If the ISO does not have a capital requirement, omit this parameter or pass None.

Step 4: Register the Schema¶

Use register_iso() to add the schema to the global registry:

from progridpy.metrics.schema import ISOTradeSchema
from progridpy.metrics.iso_registry import register_iso

NEW_ISO_SCHEMA = ISOTradeSchema(
    iso_name="NEW_ISO",
    column_map=COLUMN_MAP,
    gain_normalizer=gain_normalizer,
    capital_requirement_fn=capital_requirement,
)

register_iso(NEW_ISO_SCHEMA)

The schema is stored under schema.iso_name.upper(). If a schema already exists for that name, it is overwritten.

Registration must happen before use

The schema must be registered before MetricsEngine or MetricsCalculator is called with the ISO name. Place registration at module level so it executes on import.

Step 5: Use with MetricsEngine¶

After registration, the ISO name can be used with MetricsEngine:

from progridpy.metrics import MetricsEngine

engine = MetricsEngine(iso_name="NEW_ISO", df_iso=trade_df)
result = engine.compute()

print(f"Sharpe: {engine.sharpe_overall:.2f}")
print(f"Win Rate: {engine.win_rate_pct:.1f}%")
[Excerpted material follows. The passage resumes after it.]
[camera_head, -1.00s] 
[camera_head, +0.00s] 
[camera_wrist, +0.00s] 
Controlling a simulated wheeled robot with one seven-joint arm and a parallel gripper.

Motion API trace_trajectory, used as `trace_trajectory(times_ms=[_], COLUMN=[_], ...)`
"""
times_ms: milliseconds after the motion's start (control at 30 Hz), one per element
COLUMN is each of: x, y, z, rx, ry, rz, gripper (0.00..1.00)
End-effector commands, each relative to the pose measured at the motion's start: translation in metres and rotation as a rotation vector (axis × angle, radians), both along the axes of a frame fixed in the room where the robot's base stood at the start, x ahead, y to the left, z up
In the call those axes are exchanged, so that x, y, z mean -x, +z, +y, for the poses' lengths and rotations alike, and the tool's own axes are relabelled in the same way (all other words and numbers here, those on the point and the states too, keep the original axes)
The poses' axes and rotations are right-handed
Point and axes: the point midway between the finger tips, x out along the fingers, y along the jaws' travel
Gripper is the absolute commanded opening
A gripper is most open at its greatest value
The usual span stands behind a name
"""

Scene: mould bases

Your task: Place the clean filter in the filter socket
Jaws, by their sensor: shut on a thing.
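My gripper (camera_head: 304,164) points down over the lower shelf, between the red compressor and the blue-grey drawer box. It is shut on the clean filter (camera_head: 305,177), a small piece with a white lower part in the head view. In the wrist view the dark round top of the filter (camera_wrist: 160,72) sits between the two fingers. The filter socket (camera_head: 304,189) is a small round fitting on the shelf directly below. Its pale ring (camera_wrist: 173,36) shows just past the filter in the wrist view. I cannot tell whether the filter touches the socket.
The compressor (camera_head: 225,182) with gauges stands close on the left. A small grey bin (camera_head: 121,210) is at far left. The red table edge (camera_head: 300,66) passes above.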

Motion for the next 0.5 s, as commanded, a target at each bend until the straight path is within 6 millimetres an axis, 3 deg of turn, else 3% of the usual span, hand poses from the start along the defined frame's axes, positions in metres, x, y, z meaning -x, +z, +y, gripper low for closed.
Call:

adapt_frame() Processing Steps¶

When MetricsCalculator.from_iso_frame() is called, the schema's adapt_frame() method transforms the input DataFrame through these steps:

Validate columns -- Check that all ISO-specific columns from column_map.values() exist in the input DataFrame. Raises ValueError if any are missing.
Rename columns -- Apply inverse mapping (ISO names to canonical names) and copy the DataFrame.
Enforce datetime -- Ensure interval_start_local is datetime64.
Compute gain_normalized -- Call self.gain_normalizer(df) and assign to the gain_normalized column.
Add date column -- Extract date from interval_start_local.dt.date.
Add iso column -- Set constant iso = self.iso_name.
Run validations -- Execute any functions in extra_validations.
Return new DataFrame -- The original input is never mutated.

Extra Validations¶

Add custom validation functions that run after adaptation:

def validate_no_negative_volume(df: pd.DataFrame) -> None:
    if (df["volume"] < 0).any():
        raise ValueError("Negative volume values found")

schema = ISOTradeSchema(
    iso_name="NEW_ISO",
    column_map=COLUMN_MAP,
    gain_normalizer=gain_normalizer,
    extra_validations=[validate_no_negative_volume],
)

Each validation receives the fully adapted DataFrame and should raise an exception if validation fails.

Querying the Registry¶

Retrieve a registered schema:

from progridpy.metrics.iso_registry import get_iso_schema

schema = get_iso_schema("MISO")       # Case-insensitive lookup
schema = get_iso_schema("miso")       # Also works

Raises KeyError if no schema is registered for the given name. The error message lists all available ISO names.

Complete Example¶

# src/progridpy/metrics/new_iso_schema.py
import pandas as pd

from progridpy.metrics.iso_registry import register_iso
from progridpy.metrics.schema import ISOTradeSchema

COLUMN_MAP: dict[str, str] = {
    "interval_start_local": "timestamp_local",
    "node": "settlement_point",
    "volume": "mw_volume",
    "cleared": "is_cleared",
    "da_lmp": "day_ahead_price",
    "rt_lmp": "realtime_price",
    "gain": "pnl",
    "is_supply": "supply_flag",
}


def _normalizer(df: pd.DataFrame) -> pd.Series:
    return df["gain"] / df["volume"]


def _capital_req(df: pd.DataFrame) -> float:
    daily_vol = df.groupby("date")["volume"].sum()
    return float(daily_vol.mean() * 42.0)


NEW_ISO_SCHEMA = ISOTradeSchema(
    iso_name="NEW_ISO",
    column_map=COLUMN_MAP,
    gain_normalizer=_normalizer,
    capital_requirement_fn=_capital_req,
)

register_iso(NEW_ISO_SCHEMA)

After importing this module, MetricsEngine(iso_name="NEW_ISO", df_iso=df) will work. The DataFrame must contain columns timestamp_local, settlement_point, mw_volume, is_cleared, day_ahead_price, realtime_price, pnl, and supply_flag.